The northern freeholds are not as safe, but most of the main dangers have at least been located and built around, so the primary danger is still good ol' human schematizing.

There is a continent to the west that's in the first stages of being colonized, which is an excellent place to go if you enjoy nonhuman dangers.

There are mysterious islands and groves and planar bleeds and spontaneously generated monsters every now and then. There are goblins that live in a vast network of tunnels under the earth. There is a nation of (variant) trolls. But human civilization is dominant and monsters extraordinary things adventurers have to go out of their way to find.

Levels skew lower, close to (and even a bit lower than) Ebberon demographics.

Now on the other hand I have a postapocalyptic fantasy setting where it's the humans and demihumans that live in little lairs of 20-200 in the wilderness like the reverse of the AD&D Monster Manual, and hobgoblins and ogres and bugbears and other monstrous humanoids have carved nations from erstwhile human hands. That is dangerous.
 


"Due to the effects of the War Centuries agriculture is based around protected areas, such as walled towns, with much wilderness between civilized areas. These wilderness areas are often home to fierce monsters and mostly forgotten ruins. Fortunately, the monsters have a healthy regard for the protectors of the civilized areas and usually leave them alone."

That's what my latest homebrew world is like. Or will be if I can ever get a group together!
 

My primary world Ea is pretty safe within the borders of civilised territory, aka the Realm of Man - safer than most of real medieval Europe, I'd guess. I also GM the Wilderlands though - not safe at all!
 

For my homebrew the answer is 'depends where you are, and when you're there'. The biggest threat in the old world is war - armed brigands turned mercenaries, mercenaries turned brigand. Armies scouring entire areas barren of food and loot.

Thousands are killed in witch hunts, thousands more, who can not afford a cleric, are killed by pestilence. Many more die of starvation and exposure in the areas through which the armies have passed. Others die of fire in burning cities, or random violence.

Little need for marauding monsters, the armies of civilization cause enough catastrophe.
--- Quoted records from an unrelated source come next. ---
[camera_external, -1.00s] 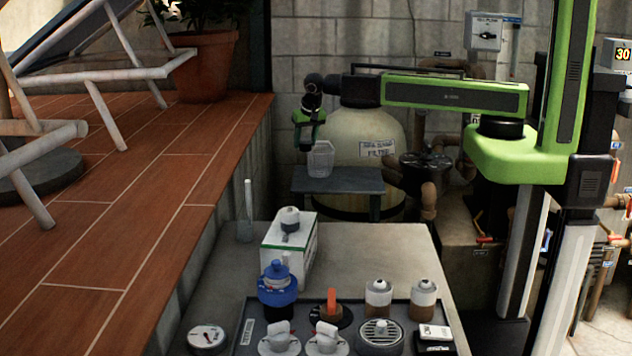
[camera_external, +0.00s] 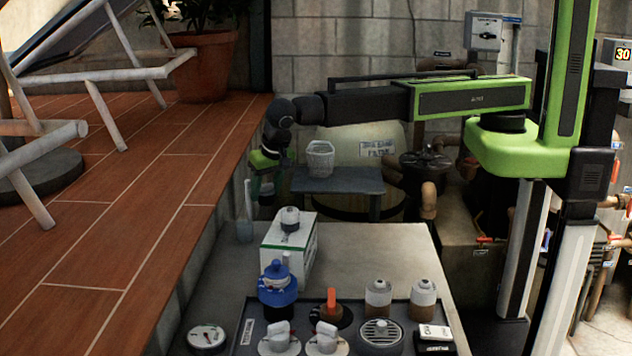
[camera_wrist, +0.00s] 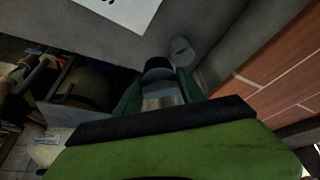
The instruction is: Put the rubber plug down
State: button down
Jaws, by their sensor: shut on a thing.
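My gripper (camera_external: 266,188) hangs pointing down at the far left end of the counter (camera_external: 375,245), in the external view. In the wrist view my gripper (camera_wrist: 160,92) has its two green fingers closed around a dark-topped, greyish piece, which I take to be the rubber plug (camera_wrist: 158,66). The plug is held above the counter, and its lower part is hard to make out. In the external view the plug is too small and dark to tell from the fingers.
A clear vessel with a rod (camera_external: 245,228) stands close by on the counter, beside a white box (camera_external: 289,246). A small dark table (camera_external: 338,181) bears a clear basket (camera_external: 320,158). The brick-red deck (camera_external: 150,190) rises at the left. A tray of fittings (camera_external: 255,330) fills the counter's front.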

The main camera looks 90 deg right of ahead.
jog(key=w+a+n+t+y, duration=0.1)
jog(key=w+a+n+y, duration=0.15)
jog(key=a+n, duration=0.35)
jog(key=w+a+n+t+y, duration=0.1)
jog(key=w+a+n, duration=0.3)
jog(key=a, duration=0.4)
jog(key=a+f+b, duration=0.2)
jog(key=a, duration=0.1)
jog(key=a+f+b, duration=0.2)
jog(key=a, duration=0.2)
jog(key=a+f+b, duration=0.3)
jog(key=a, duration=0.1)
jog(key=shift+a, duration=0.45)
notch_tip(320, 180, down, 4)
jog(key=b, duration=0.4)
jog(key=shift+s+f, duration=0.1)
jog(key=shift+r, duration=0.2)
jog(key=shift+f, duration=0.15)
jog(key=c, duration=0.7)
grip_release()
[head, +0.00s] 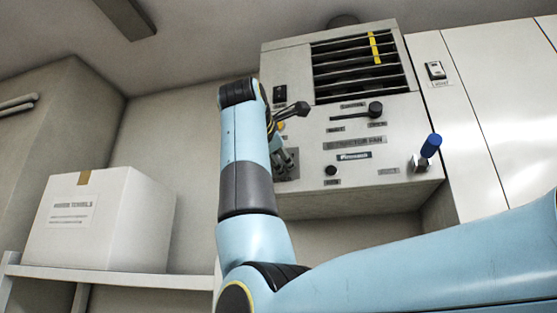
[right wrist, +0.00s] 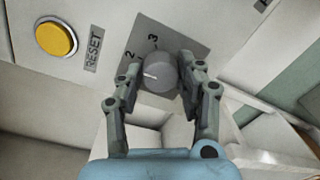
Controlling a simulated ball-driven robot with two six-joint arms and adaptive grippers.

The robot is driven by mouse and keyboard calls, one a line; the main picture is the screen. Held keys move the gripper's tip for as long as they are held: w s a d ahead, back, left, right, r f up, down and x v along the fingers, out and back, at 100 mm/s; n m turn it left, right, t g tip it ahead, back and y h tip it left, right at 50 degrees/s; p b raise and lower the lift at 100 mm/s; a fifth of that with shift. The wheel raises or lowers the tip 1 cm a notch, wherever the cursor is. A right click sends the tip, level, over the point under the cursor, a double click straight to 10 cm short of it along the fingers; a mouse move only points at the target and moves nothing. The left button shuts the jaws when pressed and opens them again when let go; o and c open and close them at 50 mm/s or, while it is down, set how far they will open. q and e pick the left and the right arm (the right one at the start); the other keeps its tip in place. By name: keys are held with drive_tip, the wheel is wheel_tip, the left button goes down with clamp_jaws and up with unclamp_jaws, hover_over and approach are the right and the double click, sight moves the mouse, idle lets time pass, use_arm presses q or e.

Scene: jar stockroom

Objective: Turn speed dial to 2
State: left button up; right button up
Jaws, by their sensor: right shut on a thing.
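The speed dial (right wrist: 160,74) is a round grey knob on a darker grey plate (right wrist: 178,38) in the right wrist view. The numbers 2 and 3 show on the plate above and left of it. A white pointer mark on the knob points left in the picture, a little below the 2. My right gripper (right wrist: 160,78) is shut on the dial, one finger on each side. In the head view my right gripper (head: 284,160) is at the lower left of the fan panel (head: 310,190), and the dial is mostly hidden there. My left gripper is not in view.
A yellow button (right wrist: 56,39) labelled RESET is left of the dial. The panel also has a vent grille (head: 350,65), a black slider knob (head: 375,108) and a blue-handled lever (head: 430,146). A white box (head: 85,225) stands on a shelf (head: 110,280) at the left.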

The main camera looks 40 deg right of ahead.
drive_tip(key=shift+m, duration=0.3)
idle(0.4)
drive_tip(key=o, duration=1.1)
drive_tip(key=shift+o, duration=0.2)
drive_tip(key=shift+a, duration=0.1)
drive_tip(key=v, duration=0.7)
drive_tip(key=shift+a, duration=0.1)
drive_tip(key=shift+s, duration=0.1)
The new world is another matter, largely unsettled and unexplored, monsters, marauding orcs, and goblins from the forests are to be feared.

The Auld Grump
 

My version is similar to that of the AuldGrunp: 'depends where you are, and when you're there'. Most people live near the major roads and settled routes, where armed patrols are common and they are close to the major markets they travel to to sell their crops and produce.
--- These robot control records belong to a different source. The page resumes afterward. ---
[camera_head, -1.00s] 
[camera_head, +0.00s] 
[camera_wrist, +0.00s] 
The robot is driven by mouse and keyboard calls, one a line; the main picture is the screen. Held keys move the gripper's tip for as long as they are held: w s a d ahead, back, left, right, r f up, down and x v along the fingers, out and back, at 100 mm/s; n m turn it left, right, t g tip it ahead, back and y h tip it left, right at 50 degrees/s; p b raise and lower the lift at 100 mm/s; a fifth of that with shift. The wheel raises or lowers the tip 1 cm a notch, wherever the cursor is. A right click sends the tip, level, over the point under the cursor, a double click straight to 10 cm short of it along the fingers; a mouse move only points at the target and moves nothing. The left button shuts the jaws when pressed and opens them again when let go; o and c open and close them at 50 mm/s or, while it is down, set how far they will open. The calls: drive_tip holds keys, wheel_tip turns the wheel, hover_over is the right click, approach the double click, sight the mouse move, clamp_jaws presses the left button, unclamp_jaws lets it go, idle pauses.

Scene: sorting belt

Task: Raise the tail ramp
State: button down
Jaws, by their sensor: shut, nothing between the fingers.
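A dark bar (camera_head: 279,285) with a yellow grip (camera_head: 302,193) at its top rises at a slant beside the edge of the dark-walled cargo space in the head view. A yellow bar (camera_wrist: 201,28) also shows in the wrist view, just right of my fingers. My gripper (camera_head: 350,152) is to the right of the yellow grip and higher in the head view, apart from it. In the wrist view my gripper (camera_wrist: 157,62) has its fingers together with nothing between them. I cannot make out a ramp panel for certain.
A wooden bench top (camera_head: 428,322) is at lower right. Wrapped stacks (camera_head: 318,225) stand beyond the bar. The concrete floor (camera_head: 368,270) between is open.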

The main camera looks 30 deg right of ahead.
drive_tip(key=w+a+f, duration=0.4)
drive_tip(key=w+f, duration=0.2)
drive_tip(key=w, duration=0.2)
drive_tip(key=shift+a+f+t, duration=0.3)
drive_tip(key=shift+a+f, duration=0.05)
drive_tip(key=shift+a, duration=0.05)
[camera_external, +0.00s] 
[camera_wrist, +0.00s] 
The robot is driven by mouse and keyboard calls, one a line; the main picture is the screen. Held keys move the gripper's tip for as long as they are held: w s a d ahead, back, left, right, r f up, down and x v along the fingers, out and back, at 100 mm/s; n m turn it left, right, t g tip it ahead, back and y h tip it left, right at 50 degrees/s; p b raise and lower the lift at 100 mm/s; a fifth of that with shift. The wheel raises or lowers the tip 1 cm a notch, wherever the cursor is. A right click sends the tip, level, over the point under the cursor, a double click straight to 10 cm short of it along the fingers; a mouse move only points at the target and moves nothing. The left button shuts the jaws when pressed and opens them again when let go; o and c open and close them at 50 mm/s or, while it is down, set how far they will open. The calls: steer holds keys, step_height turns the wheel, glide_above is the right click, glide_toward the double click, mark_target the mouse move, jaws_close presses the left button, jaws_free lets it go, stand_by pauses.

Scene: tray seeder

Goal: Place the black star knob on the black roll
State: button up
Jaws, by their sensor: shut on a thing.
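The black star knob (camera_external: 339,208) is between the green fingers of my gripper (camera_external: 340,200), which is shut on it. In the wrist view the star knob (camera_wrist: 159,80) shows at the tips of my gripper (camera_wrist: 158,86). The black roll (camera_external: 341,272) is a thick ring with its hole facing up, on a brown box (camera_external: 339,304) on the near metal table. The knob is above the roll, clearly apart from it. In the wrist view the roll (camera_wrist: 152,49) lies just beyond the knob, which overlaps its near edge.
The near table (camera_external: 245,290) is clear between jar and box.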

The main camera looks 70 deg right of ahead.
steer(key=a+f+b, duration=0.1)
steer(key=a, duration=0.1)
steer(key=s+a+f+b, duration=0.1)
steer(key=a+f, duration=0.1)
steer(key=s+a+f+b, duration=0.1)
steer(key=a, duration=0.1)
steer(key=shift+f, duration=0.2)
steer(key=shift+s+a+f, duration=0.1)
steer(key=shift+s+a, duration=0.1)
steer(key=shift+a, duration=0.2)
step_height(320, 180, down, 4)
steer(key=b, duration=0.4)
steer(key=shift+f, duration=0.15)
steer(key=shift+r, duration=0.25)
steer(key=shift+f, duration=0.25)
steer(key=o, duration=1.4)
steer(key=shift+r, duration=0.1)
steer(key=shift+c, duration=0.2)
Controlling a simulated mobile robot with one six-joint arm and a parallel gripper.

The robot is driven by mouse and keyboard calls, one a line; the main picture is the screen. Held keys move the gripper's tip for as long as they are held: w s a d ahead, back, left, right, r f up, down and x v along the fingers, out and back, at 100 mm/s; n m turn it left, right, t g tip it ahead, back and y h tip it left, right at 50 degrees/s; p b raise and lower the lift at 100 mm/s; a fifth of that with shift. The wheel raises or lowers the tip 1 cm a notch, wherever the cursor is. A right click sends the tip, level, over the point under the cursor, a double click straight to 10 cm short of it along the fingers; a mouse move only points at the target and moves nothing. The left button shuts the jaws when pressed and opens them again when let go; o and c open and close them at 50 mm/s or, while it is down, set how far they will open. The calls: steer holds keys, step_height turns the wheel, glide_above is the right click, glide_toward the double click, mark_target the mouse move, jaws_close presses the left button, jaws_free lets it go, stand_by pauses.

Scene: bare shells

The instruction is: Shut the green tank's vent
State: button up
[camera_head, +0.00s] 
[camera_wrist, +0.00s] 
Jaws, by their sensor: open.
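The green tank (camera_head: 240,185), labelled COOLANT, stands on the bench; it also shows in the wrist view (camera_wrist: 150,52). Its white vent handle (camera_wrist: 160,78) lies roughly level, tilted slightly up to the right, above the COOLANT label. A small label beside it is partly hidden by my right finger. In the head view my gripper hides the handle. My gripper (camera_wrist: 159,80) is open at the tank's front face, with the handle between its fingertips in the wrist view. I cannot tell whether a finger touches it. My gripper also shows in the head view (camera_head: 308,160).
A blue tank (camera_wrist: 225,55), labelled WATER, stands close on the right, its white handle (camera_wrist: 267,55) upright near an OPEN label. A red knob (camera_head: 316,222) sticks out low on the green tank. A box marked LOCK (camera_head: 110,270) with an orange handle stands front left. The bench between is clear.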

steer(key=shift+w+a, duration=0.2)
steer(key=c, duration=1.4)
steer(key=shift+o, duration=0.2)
Orc and goblin raiders are a fairly common occurrence even in the most civilzed of areas (the creatures breed like flies, and are remarkably skilled at being able to dwell right under the nose of man), but as their tactics are very poor and their fighting skills not much better, patrols and even village militias win just as often as they lose. Giants aren't as much of a problem either, as they have the 1E hit dice and statistics, thus making them significantly weaker.

Even so, bandits and drow can kidnap you and use you as their slave, or sell you on the slave market...if you're a man. If you're a woman, they can do all that and...well, more.
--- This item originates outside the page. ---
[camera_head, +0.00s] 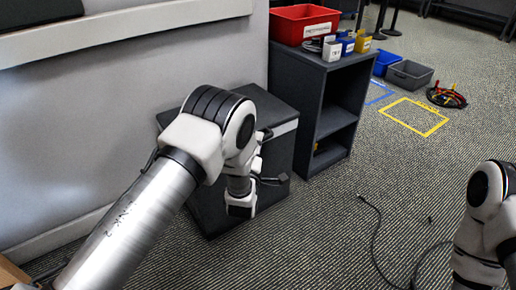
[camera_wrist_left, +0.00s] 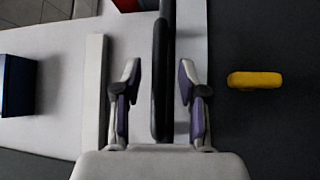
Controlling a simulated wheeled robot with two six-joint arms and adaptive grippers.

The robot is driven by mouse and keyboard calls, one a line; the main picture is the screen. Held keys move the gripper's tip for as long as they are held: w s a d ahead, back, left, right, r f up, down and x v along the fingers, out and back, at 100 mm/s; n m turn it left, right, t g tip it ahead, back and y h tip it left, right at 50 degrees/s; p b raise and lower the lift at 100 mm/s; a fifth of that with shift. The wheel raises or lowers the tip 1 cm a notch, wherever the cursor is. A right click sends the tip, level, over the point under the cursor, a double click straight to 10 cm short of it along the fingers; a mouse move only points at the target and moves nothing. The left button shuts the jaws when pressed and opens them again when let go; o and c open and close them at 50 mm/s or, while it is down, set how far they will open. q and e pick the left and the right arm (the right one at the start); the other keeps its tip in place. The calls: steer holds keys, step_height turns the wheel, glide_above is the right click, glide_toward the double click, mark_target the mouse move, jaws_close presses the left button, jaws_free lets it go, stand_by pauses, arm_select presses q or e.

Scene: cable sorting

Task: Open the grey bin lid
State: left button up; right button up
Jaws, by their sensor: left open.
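The grey bin (camera_head: 205,212) is a dark box standing against the wall, left of the shelf. Its dark top, which looks like the lid (camera_head: 275,105), has a pale strip along its edge and looks closed, though my arm hides much of it. My left gripper (camera_head: 262,142) is by the bin, partly hidden by its own wrist. In the left wrist view the left gripper (camera_wrist_left: 158,72) is open. A dark upright bar or edge (camera_wrist_left: 162,30) lies between its fingers with gaps on both sides. I cannot tell if this is the lid. My right gripper is out of view.
A dark shelf (camera_head: 340,75) beside the bin carries a red bin (camera_head: 300,20) and small containers. A blue bin (camera_head: 385,62), a grey tray (camera_head: 410,75) and coiled cables (camera_head: 446,97) lie beyond. A loose black cable (camera_head: 375,240) crosses the carpet.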

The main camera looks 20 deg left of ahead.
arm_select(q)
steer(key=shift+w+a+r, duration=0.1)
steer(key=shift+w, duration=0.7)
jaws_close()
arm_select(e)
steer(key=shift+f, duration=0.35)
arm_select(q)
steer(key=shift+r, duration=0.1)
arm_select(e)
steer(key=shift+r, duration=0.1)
Monsters like giant beetles and ankhegs are a danger, but just as farmers and other sedentary peoples have developed ways to deal with creatures like bears and wolves, farmers often pass down the knowledge of how to deal with these creatures.

Out in the wilder areas, you're taking a risk settling down, especially if you live alone. Still, some people do it anyway, since the rewards-being totally independent, making a great deal of money by panning or mining for mineral wealth, attracting your own followers, etc.-are too great for some people to resist. Just consider how settlers would often move in the American West, even under the threat of attacks from First Nations raiders.

The cities aren't necessarily any better. Street gangs and assassins, bar fights, and everything like that are a constant threat, to say nothing of harassment by city guards and the lord's soldiers.

So, I think that it's much the same as any typical medieval city-just substitute some of the human and animal threats for orcs and monsters, and there you go. Some parts of the world are still extremely dangerous, but I'd be very much surprised if they aren't better today in many parts of the world than they ever were in human history.

Besides, even if your part of the world is still very dangerous, chances are you're still going to try to live your life. If you live in Zimbabwe, Sudan, Iraq, Afghanistan or any other place where violence is rampant, does that mean that every single person stops trying to make a living in some way, and every single person is part of the militia or the army? It would be no different in the medieval world.
 

Mallus said:
Shopping can, and almost has, led to half the party being killed.
My players (and their PCs) claim that they won't go get the newspaper in Sharn without being completely armored, having all their major buffs up, and traveling in a large group. I think they're just paranoid.

In my Eberron game, the internal areas of the Five Nations (well, four, since Cyre went ka-blooey) are quite safe, but border areas and much of other less 'civilized' nations like Droaam and Darguun are quite dangerous.